Earth orientation from lunar laser ranging and an error analysis of polar motion services

Abstract

The rotational orientation of the earth has been determined from lunar laser ranging (LLR) measurements acquired at McDonald Observatory in Texas. The values and uncertainties of UT0 are calculated from 1971 through May 1982 in four forms: raw results on 799 separate days, Kalman‐filtered values, Gaussian‐smoothed values, and Fourier‐smoothed values. The effects of the different smoothings are assessed. LLR, being dominated by a single‐station operation, is sensitive to one projection of polar motion: the component along the McDonald meridian.
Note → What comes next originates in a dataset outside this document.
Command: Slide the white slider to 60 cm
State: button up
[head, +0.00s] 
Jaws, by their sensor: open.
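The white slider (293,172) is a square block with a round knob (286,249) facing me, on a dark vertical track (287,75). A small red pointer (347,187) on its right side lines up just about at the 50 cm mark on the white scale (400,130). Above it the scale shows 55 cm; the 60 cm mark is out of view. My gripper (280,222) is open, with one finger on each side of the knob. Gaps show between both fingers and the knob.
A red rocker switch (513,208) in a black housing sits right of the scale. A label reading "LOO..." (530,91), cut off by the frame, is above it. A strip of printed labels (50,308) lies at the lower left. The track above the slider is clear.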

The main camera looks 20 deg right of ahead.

Variation‐of‐latitude results are presented. For the polar motion component along the McDonald meridian, analyses of the LLR data assess the errors of polar motion sources: Bureau Internationale de l'Heure (BIH), Defense Mapping Agency Hydrographic/Topographic Center (DMAHTC Doppler), the International Polar Motion Service (IPMS), LAGEOS/Goddard Space Flight Center (GSFC), LAGEOS/University of Texas (Texas), and the Lerch analysis of artificial satellite data. The rms errors, of both the LLR data and the determination of polar motion by the various services, decrease in recent times. For data taken from August 1976 through May 1982, Doppler and BIH values are of comparable quality (estimated error: Doppler, 20±5 cm; BIH, 22±4 cm), with IPMS results being somewhat larger (38±5 cm). LAGEOS polar motion error drops in early 1979 in both analyses (GSFC, 14±7 cm; Texas, 18±6 cm, for data from February 1979 through May 1981). This drop parallels instrumental improvements and the increased number of stations in the laser system. The Doppler polar motion error (17±5 cm) is especially low for the period May 1977 through February 1981; the analysis of Lerch (February 1979 through May 1981) gives an error estimate of 14±7 cm. All analyses are consistent with 11 cm as an estimate for the combined LLR modeling, fitting, and instrumental error (noise) for August 1976 to May 1982.